WHAT TO PRODUCE
Separate out the lines that hold "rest".
== PROVIDED INFORMATION
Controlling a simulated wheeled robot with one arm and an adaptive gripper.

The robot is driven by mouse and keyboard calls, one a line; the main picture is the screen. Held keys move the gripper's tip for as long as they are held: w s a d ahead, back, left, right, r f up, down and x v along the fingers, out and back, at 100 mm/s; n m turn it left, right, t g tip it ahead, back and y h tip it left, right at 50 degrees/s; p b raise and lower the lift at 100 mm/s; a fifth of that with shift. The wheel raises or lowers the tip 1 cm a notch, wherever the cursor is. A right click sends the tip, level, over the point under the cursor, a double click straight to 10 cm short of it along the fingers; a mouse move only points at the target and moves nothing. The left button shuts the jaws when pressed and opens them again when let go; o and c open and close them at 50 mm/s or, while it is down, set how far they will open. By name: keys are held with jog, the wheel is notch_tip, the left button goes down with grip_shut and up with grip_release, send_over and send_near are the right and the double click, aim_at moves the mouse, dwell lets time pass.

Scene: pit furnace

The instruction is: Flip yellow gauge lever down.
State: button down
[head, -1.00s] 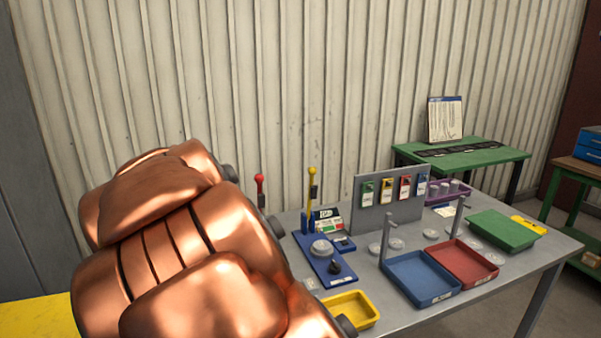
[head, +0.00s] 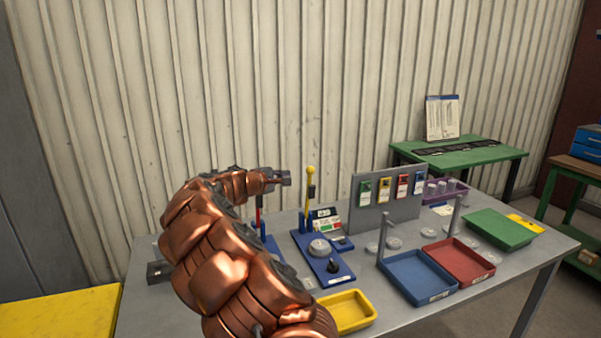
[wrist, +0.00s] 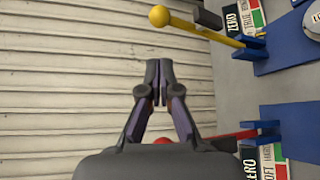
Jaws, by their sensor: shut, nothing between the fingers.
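The yellow lever (head: 309,186) stands upright on a blue gauge base (head: 323,262) on the grey table. Its round yellow knob is at the top. In the wrist view the yellow lever (wrist: 200,30) lies across the upper right, with its knob at the left end. My gripper (head: 287,178) is shut and empty, at about knob height and a little left of the yellow lever in the head view. It also shows in the wrist view (wrist: 154,66), apart from the lever. A red lever (head: 259,215) stands to the left, partly hidden by my arm.
A yellow tray (head: 346,312) is at the table's front. Blue (head: 419,276) and red (head: 459,262) trays, and a grey panel (head: 385,215) with coloured tags, stand to the right. A corrugated wall (head: 250,90) rises behind the table (head: 505,275).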

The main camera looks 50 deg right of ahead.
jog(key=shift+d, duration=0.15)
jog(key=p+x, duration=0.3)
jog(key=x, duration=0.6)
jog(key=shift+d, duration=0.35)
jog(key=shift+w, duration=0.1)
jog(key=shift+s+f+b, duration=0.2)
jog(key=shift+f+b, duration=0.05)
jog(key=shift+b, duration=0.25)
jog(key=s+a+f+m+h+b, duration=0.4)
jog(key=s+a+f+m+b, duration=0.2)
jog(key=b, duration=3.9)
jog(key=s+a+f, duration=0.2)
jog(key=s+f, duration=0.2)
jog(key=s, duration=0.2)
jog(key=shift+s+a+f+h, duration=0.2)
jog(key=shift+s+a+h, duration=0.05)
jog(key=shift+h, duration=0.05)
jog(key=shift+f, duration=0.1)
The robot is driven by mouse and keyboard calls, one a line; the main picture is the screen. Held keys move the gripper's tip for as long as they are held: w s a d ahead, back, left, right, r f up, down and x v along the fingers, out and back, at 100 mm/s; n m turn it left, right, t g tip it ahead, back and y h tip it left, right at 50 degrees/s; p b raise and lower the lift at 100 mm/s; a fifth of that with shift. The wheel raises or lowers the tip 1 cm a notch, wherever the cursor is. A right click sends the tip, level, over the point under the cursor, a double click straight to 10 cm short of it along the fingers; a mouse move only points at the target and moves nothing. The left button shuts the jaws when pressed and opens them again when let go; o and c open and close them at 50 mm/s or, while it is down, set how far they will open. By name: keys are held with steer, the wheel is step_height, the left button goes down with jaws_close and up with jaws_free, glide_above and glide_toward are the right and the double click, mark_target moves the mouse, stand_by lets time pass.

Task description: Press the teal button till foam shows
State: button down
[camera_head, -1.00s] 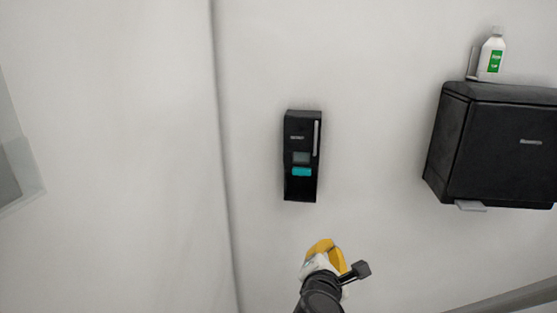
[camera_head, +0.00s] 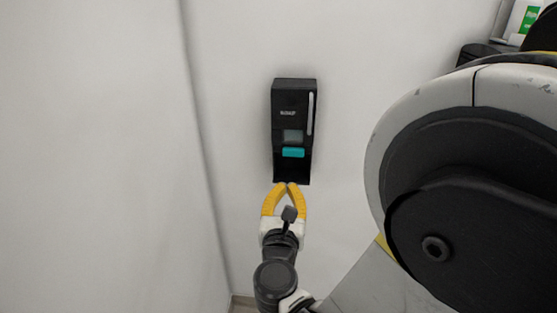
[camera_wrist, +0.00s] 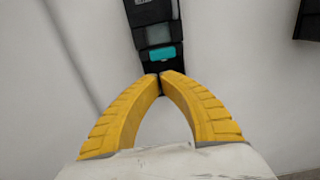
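The black foam dispenser (camera_head: 293,110) is fixed to the white wall in the middle of the head view. Its teal button (camera_head: 293,152) sits on the lower front, below a grey window. In the wrist view the dispenser (camera_wrist: 153,15) stands ahead of the fingers, with the teal button (camera_wrist: 161,54) just above the fingertips. My gripper (camera_head: 287,186), with yellow fingers, is at the dispenser's lower end, below the button. Its tips (camera_wrist: 161,75) meet, with nothing seen between them. I cannot tell whether the tips touch the dispenser. No foam is seen.
A white bottle with a green label (camera_head: 525,18) shows at the top right. A black wall unit shows at the right edge of the wrist view (camera_wrist: 307,20). My own arm link covers much of the right side. The wall left of the dispenser is bare.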

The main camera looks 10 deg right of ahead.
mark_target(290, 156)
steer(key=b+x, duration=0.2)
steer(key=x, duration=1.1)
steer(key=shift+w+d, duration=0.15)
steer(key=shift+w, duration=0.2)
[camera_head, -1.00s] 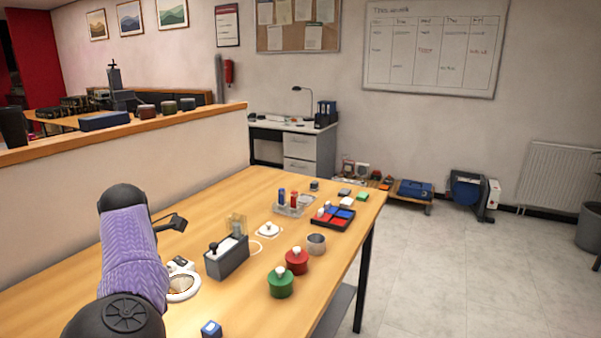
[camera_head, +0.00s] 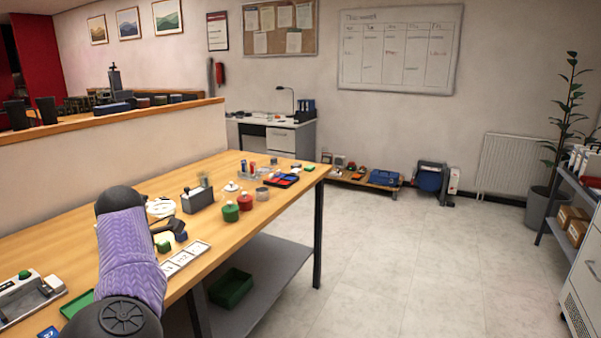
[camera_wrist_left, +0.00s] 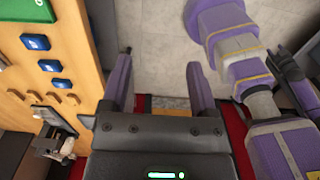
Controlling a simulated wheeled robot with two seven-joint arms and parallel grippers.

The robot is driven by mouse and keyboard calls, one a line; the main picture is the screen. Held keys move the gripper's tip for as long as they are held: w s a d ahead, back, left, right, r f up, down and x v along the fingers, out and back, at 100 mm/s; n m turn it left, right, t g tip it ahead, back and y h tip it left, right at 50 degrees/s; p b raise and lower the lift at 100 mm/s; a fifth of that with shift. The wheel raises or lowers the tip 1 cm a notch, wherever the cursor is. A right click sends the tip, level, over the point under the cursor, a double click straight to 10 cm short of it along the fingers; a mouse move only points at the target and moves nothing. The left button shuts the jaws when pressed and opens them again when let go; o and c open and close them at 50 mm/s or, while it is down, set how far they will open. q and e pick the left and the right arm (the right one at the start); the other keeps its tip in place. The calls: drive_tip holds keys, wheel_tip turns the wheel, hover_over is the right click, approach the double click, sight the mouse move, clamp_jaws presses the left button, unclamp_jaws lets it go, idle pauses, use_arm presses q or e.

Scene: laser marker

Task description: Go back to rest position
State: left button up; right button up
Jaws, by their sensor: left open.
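My left arm (camera_head: 132,250), in a purple sleeve, rises from the bottom left of the head view over the table's front edge. In the left wrist view my left gripper (camera_wrist_left: 160,85) is open, its two purple fingers apart. Nothing is between them, only floor and dark red parts behind. In the head view a dark part near the forearm may be this gripper, but it is mostly hidden. Purple arm links, mine, fill the right of the wrist view.
The wooden table (camera_head: 225,180) carries a grey device (camera_head: 197,199), green (camera_head: 231,212) and red (camera_head: 245,202) knobbed pots, and a white strip (camera_head: 186,258). A green bin (camera_head: 231,288) sits on the lower shelf. Blue blocks (camera_wrist_left: 35,42) show in the wrist view. Floor right of the table is clear.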

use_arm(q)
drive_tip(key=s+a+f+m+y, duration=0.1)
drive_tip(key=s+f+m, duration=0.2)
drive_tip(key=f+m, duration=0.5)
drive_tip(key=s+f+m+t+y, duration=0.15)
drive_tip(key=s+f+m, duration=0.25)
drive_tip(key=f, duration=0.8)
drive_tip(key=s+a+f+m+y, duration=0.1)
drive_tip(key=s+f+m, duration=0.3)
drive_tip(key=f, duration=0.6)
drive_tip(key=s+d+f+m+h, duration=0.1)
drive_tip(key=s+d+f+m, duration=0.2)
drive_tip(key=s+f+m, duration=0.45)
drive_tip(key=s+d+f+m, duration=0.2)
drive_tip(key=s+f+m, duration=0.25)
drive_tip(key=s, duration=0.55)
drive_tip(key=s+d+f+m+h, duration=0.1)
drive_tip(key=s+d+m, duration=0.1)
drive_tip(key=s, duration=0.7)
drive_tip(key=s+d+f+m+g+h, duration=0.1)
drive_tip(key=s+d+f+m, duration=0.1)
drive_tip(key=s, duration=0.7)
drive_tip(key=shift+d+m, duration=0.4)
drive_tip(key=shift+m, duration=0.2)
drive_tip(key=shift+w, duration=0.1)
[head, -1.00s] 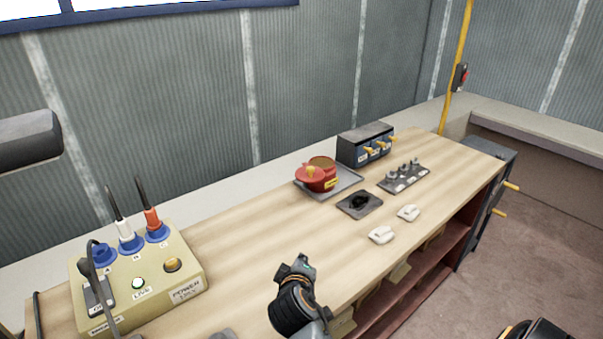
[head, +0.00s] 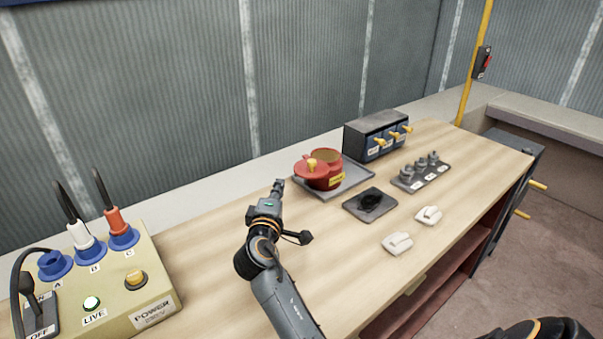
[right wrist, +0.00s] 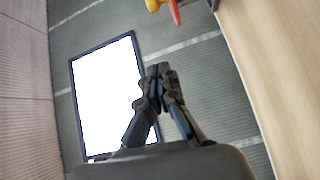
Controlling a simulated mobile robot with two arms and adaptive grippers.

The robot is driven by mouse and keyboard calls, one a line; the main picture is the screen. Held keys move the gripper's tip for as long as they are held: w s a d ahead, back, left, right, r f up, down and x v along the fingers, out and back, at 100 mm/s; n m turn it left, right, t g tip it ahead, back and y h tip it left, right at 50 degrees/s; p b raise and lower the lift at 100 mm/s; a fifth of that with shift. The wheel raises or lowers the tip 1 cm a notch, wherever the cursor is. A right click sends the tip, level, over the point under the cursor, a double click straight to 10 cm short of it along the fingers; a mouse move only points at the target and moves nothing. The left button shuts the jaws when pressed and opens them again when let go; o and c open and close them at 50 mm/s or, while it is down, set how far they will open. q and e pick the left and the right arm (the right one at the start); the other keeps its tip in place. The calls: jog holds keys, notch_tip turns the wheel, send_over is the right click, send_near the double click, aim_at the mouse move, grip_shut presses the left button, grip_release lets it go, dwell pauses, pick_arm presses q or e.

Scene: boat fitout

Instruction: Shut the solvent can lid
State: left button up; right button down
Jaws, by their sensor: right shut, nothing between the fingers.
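The red solvent can (head: 331,182) stands on a grey tray at the back of the bench. Its mouth shows open at the top. Its red lid (head: 301,169), with a yellow knob, sits off to the left side of the mouth, tilted or swung aside. My right gripper (head: 278,184) is shut and empty, a little left of the lid and apart from it. In the right wrist view the shut fingers (right wrist: 158,70) show against the wall, with the red lid edge (right wrist: 174,11) and yellow knob (right wrist: 154,4) at the top. My left gripper is out of view.
The tray (head: 352,180) holds the can. A dark pad (head: 356,206), two white pieces (head: 398,244), a grey rack (head: 413,181) and a switch box (head: 365,137) stand to the right. A power box (head: 150,303) is at the left.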

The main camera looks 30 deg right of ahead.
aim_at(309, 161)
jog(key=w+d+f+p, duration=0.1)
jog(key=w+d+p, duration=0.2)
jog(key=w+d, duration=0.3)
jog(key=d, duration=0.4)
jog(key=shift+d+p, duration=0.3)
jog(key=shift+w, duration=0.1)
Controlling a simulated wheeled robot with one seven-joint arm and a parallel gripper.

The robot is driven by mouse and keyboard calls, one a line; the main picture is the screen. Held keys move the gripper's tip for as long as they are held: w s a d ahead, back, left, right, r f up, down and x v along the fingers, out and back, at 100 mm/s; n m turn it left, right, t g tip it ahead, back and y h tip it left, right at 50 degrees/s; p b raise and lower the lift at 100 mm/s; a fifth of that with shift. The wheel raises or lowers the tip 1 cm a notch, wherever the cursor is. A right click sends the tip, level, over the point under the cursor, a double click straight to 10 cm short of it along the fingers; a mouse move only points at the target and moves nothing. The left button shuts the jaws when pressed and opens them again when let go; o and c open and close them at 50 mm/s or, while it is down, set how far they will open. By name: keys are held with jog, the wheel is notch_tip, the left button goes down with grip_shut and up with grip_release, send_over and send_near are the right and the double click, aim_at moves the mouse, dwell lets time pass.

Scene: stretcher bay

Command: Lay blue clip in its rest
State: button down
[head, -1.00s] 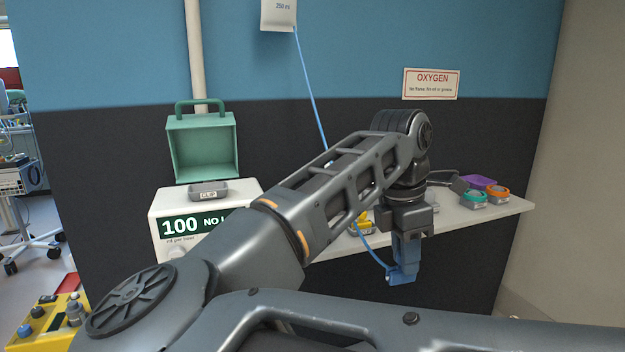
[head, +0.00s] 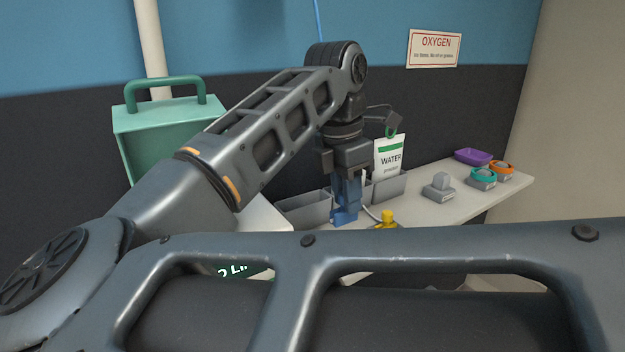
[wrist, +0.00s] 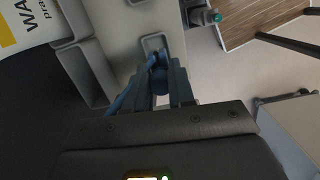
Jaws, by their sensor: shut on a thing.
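My gripper (head: 346,195) points down and is shut on the blue clip (head: 343,215), above the shelf area. In the wrist view the clip (wrist: 158,72) sits between the fingertips (wrist: 158,88), partly hidden by them. A shallow grey tray (wrist: 153,41) lies just beyond the clip in that view; no label on it is readable, and I cannot tell whether the clip touches it. A thin blue line (head: 319,20) comes down from above and passes behind my arm. The tray labelled CLIP is hidden behind my arm in the head view.
Grey bins (head: 304,208) and a white WATER pouch (head: 390,158) stand close behind the gripper. A yellow clip (head: 387,219) is just to its right. Grey, teal (head: 483,174) and orange pieces and a purple tray (head: 472,156) are along the shelf (head: 440,212). A green box (head: 160,130) is left.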

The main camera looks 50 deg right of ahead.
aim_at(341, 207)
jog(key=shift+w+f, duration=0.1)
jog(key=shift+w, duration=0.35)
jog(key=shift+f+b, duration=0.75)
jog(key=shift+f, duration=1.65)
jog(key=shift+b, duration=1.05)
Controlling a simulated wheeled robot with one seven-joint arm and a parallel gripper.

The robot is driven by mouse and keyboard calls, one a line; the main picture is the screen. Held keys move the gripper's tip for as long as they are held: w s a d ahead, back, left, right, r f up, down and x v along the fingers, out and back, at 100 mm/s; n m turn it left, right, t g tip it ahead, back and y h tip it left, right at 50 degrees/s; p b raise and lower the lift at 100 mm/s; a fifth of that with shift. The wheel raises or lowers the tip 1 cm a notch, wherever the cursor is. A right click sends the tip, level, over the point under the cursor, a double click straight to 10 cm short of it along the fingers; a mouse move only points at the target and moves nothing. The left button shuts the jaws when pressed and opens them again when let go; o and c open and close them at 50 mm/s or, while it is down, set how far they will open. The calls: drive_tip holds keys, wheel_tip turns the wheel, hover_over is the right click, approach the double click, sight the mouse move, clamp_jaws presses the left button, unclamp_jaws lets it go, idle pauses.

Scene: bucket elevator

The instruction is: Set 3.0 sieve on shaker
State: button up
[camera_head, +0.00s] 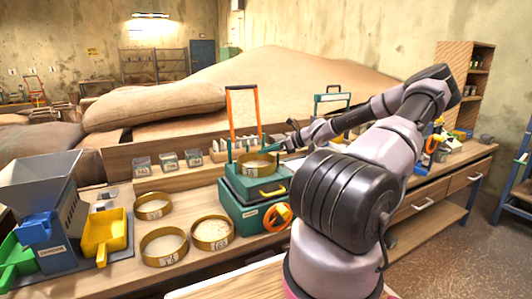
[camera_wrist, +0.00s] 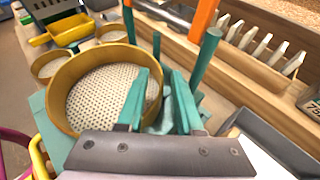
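A brass sieve (camera_head: 257,164) is at the top of the green shaker (camera_head: 243,210), level or nearly so; its label is too small to read. In the wrist view the sieve (camera_wrist: 105,92) shows its perforated mesh, with part of the shaker (camera_wrist: 52,140) below it. My gripper (camera_wrist: 160,76) is at the sieve's near right rim. Its two teal fingers are apart with a visible gap, the left one over the mesh side and the right one outside the rim. I cannot tell whether either finger touches the rim. In the head view my gripper (camera_head: 285,142) is small beside the sieve.
Three more brass sieves, an upper one (camera_head: 153,206), a labelled one (camera_head: 165,246) and one with pale contents (camera_head: 212,233), lie left of the shaker. A yellow scoop (camera_head: 105,236) and blue mill (camera_head: 55,232) stand farther left. An orange-handled upright frame (camera_head: 229,115) rises behind the shaker.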

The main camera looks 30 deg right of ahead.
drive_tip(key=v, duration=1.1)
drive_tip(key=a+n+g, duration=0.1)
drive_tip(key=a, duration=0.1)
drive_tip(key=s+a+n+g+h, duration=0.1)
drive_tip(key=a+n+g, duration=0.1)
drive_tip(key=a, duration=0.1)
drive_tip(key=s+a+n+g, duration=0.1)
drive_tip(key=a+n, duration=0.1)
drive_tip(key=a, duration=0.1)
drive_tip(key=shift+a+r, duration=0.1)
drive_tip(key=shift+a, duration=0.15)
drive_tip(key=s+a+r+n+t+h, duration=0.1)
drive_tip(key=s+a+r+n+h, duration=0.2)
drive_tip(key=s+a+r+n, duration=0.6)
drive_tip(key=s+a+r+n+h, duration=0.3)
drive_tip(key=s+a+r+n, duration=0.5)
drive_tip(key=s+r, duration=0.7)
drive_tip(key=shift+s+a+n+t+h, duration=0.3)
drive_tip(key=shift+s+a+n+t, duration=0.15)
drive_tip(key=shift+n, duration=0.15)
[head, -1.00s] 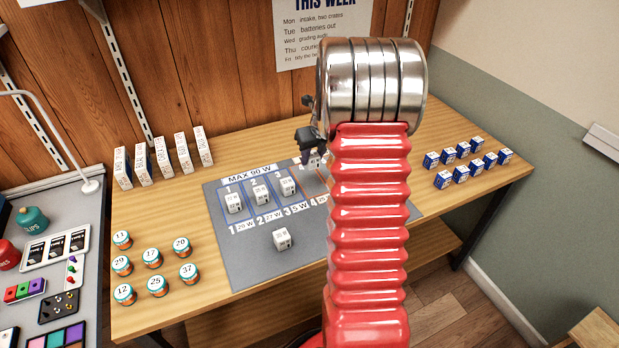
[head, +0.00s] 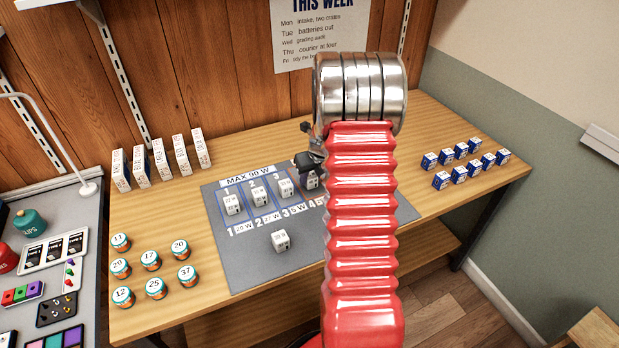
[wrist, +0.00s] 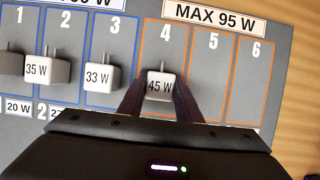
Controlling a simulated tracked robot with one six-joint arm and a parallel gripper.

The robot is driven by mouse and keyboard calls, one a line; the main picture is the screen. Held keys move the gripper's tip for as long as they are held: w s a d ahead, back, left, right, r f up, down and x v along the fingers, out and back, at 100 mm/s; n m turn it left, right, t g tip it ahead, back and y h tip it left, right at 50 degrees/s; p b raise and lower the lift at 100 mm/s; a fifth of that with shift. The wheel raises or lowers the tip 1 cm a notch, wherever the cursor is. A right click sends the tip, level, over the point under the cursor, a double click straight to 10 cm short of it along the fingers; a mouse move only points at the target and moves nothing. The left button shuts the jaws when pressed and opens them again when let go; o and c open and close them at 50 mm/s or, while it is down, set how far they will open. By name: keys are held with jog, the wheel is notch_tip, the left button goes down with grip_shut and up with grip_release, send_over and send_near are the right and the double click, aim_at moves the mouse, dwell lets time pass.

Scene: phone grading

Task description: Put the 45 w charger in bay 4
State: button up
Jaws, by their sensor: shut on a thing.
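The 45 W charger (wrist: 160,86) is a small white block with prongs, between the fingers of my gripper (wrist: 160,98) in the wrist view. My gripper is shut on it. In the wrist view the charger appears within the orange outline of bay 4 (wrist: 164,34). I cannot tell whether it touches the mat. In the head view the charger (head: 312,181) shows just below my dark gripper (head: 311,160), partly hidden by my red arm. My arm hides most of bays 4 to 6 there.
The grey mat (head: 245,268) has white chargers in bay 1 (head: 232,204), bay 2 (head: 259,195) and bay 3 (head: 286,189). Another charger (head: 281,240) sits at the mat's front. Blue-white boxes (head: 441,180) stand right; orange jars (head: 155,288) and upright white boxes (head: 161,160) stand left.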

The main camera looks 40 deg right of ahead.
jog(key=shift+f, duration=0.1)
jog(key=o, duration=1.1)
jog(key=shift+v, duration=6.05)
====
WRITTEN SOLUTION
Task description: Go back to rest position
Command: Lay blue clip in its rest

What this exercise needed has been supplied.